What is expected
Which lines below hold the word "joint"? Copy all of them.

Excerpted records
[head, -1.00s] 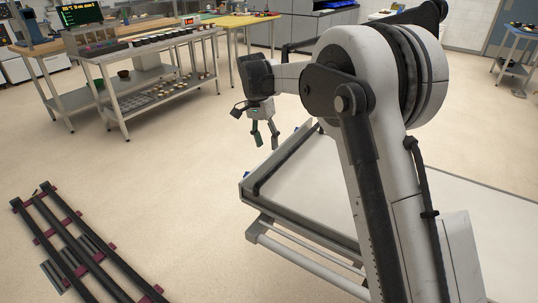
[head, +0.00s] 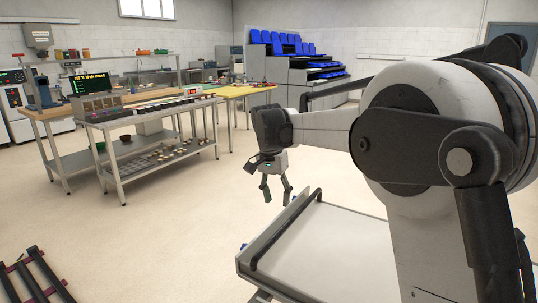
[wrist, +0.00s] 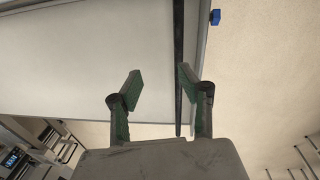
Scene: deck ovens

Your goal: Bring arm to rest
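My gripper (head: 276,190) hangs pointing down at the end of my folded arm, near the left corner of the white-topped platform (head: 335,245). Its two fingers are spread apart with nothing between them. In the wrist view my gripper (wrist: 158,92) also shows open and empty, with green pads on the fingers. The white surface and a dark bar (wrist: 179,60) along its edge lie beyond the fingers in that view.
A metal trolley (head: 150,113) with rows of small items stands at the left, beside wooden-topped tables. Dark rails (head: 35,275) lie at the lower left. The floor between is clear.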

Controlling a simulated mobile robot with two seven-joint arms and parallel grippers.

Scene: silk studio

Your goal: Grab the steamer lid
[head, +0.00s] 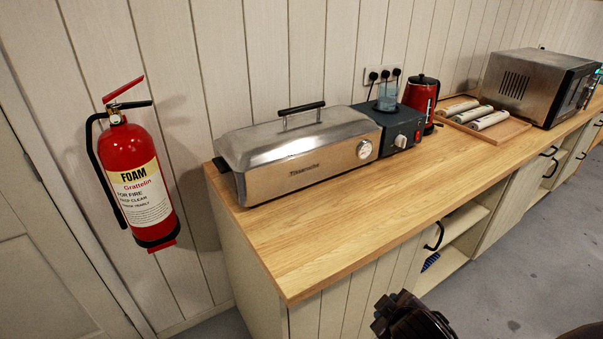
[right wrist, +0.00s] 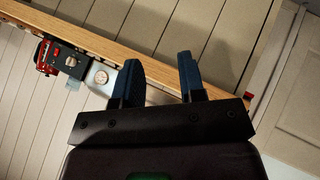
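The steamer (head: 315,159) is a long brushed-metal box on the wooden counter near its left end, with a round dial on its front. Its silver domed lid (head: 260,141) is closed on top and has a raised black handle (head: 301,108). In the right wrist view only a small part of the steamer with the dial (right wrist: 101,75) shows; the lid is hidden there. My right gripper (right wrist: 160,74) is open and empty, its two dark fingers apart in front of the counter edge. A dark part of my right arm shows at the bottom of the head view. My left gripper is out of view.
A red fire extinguisher (head: 137,184) hangs on the wall to the left. Right of the steamer are a dark control box (head: 388,128), a red kettle (head: 421,98), a wooden tray (head: 507,131) with rolls and a microwave (head: 530,88). The counter front (head: 300,245) is clear.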

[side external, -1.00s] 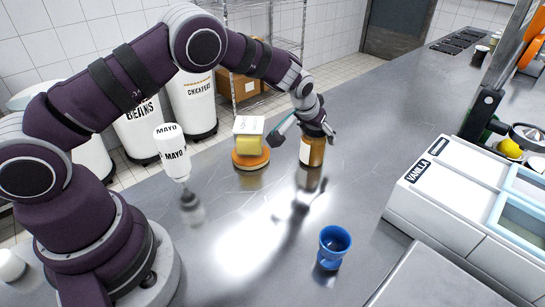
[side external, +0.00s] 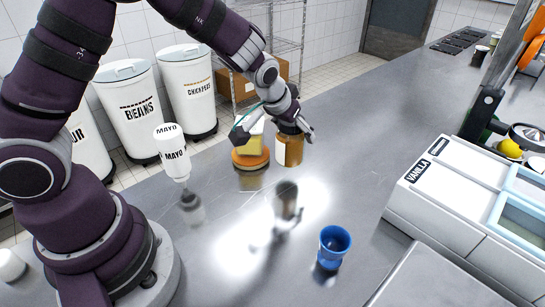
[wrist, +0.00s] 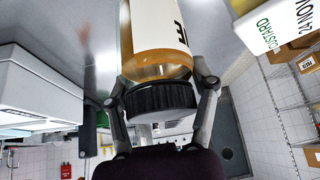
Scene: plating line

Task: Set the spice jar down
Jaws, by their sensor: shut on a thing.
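The spice jar (side external: 290,151) has an amber body, a white label and a black ribbed lid. It is upright in the side view, above the metal counter, with a gap between its base and its reflection. My gripper (side external: 277,133) is shut on the jar near its lid. In the wrist view, the two fingers of my gripper (wrist: 160,92) flank the lid of the spice jar (wrist: 160,68). The jar's far end is cut off at the top of that view.
A yellow block (side external: 252,145) on an orange round base stands just left of the jar, partly behind my gripper. A mayo bottle (side external: 173,152) stands farther left. A blue cup (side external: 334,245) is at the front. A white bin unit (side external: 430,200) stands right. The middle counter is clear.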

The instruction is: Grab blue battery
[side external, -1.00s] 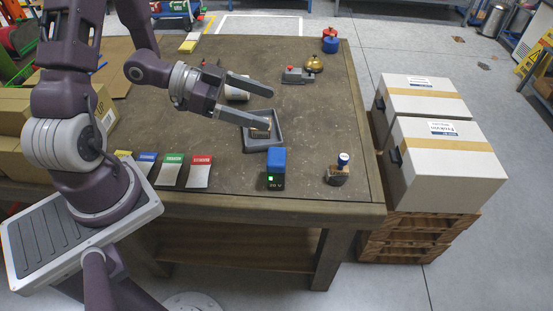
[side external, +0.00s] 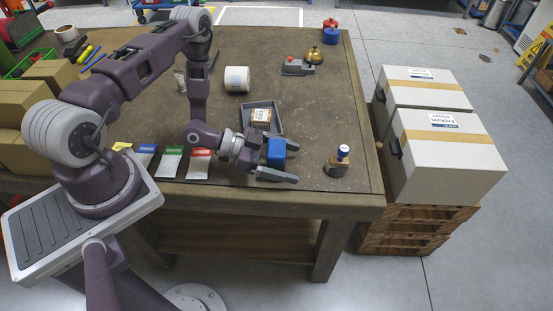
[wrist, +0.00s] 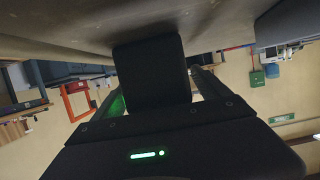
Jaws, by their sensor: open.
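The blue battery (side external: 276,150) stands near the front edge of the table in the side view. My gripper (side external: 288,162) is low over the table, with its open fingers on either side of the battery. In the wrist view a dark block (wrist: 152,72), which looks like the battery in shadow, stands between the fingers. The battery's lower part is hidden by my gripper in the side view. I cannot tell whether either finger touches it.
A grey tray (side external: 278,127) with a small box (side external: 260,116) lies just behind the battery. A stamp (side external: 337,162) stands to the right. Red (side external: 199,164), green and blue-topped cards lie to the left. A white roll (side external: 237,79) is farther back.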

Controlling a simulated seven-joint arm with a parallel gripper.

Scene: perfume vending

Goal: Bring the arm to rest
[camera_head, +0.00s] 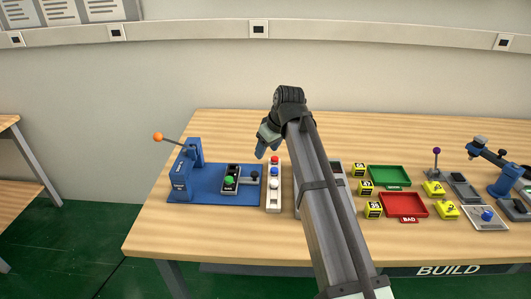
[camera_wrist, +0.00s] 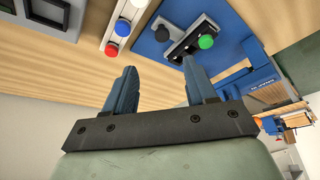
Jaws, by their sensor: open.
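My gripper (camera_wrist: 156,88) shows in the wrist view with its two blue fingers spread apart and nothing between them. In the head view my gripper (camera_head: 262,149) hangs above the table (camera_head: 235,124), just behind a white strip with red, blue and white balls. My arm reaches in from the front of the picture and hides part of the table middle.
A blue station (camera_head: 200,195) with an orange-knobbed lever stands left of the white strip (camera_head: 274,203). Right of my arm are yellow blocks (camera_head: 366,187), a green tray (camera_head: 389,185), a red tray (camera_head: 425,209) and a blue device (camera_head: 510,180). The table's back strip is clear.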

Full solution
Controlling a simulated mobile robot with two seven-joint arms and parallel grippers.
Controlling a simulated seven-joint arm with a parallel gripper.

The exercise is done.